Conference venue: Oxford, UK
Period: February 6, 2015
Deadline for submitting abstracts: November 15, 2014


Oxford
Oxford

Description

A CEELBAS research skills training workshop at TORCH - The Oxford Research Centre in the Humanities 6 February 2015: What is narrative? How are narratives constructed? What are their uses, and how do we make sense of them?

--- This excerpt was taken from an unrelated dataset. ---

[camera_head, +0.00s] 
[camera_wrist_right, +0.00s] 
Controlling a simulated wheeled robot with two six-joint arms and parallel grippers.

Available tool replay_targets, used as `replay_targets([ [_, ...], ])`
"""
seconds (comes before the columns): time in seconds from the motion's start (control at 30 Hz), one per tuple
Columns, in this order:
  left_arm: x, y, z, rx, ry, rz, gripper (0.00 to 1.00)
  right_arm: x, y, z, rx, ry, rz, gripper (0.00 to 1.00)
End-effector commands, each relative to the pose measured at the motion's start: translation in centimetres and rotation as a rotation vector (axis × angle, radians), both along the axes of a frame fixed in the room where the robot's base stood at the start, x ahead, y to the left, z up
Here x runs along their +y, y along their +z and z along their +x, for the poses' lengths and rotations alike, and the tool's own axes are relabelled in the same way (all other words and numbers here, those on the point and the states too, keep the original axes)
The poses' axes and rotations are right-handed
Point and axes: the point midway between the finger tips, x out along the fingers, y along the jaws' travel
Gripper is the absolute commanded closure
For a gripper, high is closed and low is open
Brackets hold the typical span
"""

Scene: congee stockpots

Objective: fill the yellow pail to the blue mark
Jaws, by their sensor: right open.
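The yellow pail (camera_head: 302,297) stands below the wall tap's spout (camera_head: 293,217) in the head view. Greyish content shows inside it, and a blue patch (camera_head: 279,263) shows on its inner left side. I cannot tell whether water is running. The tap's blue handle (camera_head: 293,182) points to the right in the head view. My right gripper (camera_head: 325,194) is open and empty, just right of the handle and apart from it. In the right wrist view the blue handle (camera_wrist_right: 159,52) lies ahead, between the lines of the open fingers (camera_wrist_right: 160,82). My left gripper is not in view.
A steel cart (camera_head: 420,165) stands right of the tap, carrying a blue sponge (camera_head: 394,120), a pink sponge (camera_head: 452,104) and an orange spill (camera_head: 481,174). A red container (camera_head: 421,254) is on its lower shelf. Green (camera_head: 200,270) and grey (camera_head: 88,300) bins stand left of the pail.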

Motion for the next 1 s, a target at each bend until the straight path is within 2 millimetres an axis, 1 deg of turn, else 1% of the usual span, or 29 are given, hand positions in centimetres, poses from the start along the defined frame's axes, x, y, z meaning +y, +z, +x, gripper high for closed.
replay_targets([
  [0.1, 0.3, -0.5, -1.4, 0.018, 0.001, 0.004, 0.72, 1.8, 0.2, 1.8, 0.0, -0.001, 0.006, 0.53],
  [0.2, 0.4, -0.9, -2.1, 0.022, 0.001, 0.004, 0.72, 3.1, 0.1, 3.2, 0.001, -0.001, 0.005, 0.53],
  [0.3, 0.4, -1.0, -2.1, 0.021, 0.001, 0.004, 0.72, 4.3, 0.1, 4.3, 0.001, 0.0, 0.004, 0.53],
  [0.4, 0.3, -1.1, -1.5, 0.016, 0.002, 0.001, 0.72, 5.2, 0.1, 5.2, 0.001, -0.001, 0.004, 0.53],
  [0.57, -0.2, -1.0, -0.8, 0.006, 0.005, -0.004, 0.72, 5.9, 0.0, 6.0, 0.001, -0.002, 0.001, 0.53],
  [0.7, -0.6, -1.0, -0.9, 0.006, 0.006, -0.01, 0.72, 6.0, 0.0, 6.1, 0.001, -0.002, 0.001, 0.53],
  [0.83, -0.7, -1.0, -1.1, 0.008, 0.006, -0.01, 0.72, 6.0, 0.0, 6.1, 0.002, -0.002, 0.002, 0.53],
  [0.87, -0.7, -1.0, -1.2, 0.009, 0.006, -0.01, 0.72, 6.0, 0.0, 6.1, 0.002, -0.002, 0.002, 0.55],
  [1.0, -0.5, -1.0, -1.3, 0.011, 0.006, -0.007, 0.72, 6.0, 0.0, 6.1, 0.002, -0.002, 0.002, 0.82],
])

Narrative shapes the ways in which individuals and societies come to know the surrounding world. It is important as both an object and a tool of study across a range of disciplines – from literary study to historiography to trauma studies. Understanding and handling narratives is an essential skill for students in any field of humanities, and this inter-disciplinary workshop will provide an opportunity to hone these skills and get feedback from a leading specialist in the field.

Eligible topics

Current postgraduates are invited to propose 15-minute papers on any theme related to the question of narrative in Russian and East European cultures. Potential topics include – but are by no means limited to – the following broad areas:

  • (auto)biographical narratives
  • mimetic and anti-mimetic narratives: developments in realism
  • metafictional narratives
  • oral narrative vs. written narrative
  • cinematic adaptations of literary or historical narratives
  • narratives of nationhood
  • formulations and appropriations of cultural/historical narratives by governments and political movements; historical narrative as an instrument of social control
  • challenges to dominant cultural/historical narratives
  • narrative in times of upheaval (e.g. literary and public responses to revolution, war, perestroika, or the end of communist rule)
  • narrative and trauma
  • the ontology of narrative: ‘truth’ and ‘fiction’
  • narrative as a tool of analysis in East European theoretical approaches to culture
  • comparative narratology: East European narrative theory in a wider context

Papers will be arranged into panels to facilitate discussion, after which the keynote speaker, Professor David Shepherd (Dean of Humanities and Social Sciences and Professor of Cultural Theory, Keele University, who has published on Russian literature, culture and critical and cultural theory) will comment on the papers presented and offer some concluding remarks.

Guidelines for submission

The closing date for paper proposals is 15 November 2014. Please send short abstracts (up to 200 words) and details of institutional affiliation to the organisers at: approaches2015@gmail.com

The workshop is being organised under the auspices of the CEELBAS Postgraduate Training Programme, with additional support from TORCH and the University of Oxford Faculty of Medieval and Modern Languages. First priority will be given to holders of CEELBAS doctoral studentships, followed by other postgraduate students at CEELBAS-affiliated universities. Some funding is available to cover the accommodation and travel costs of participants.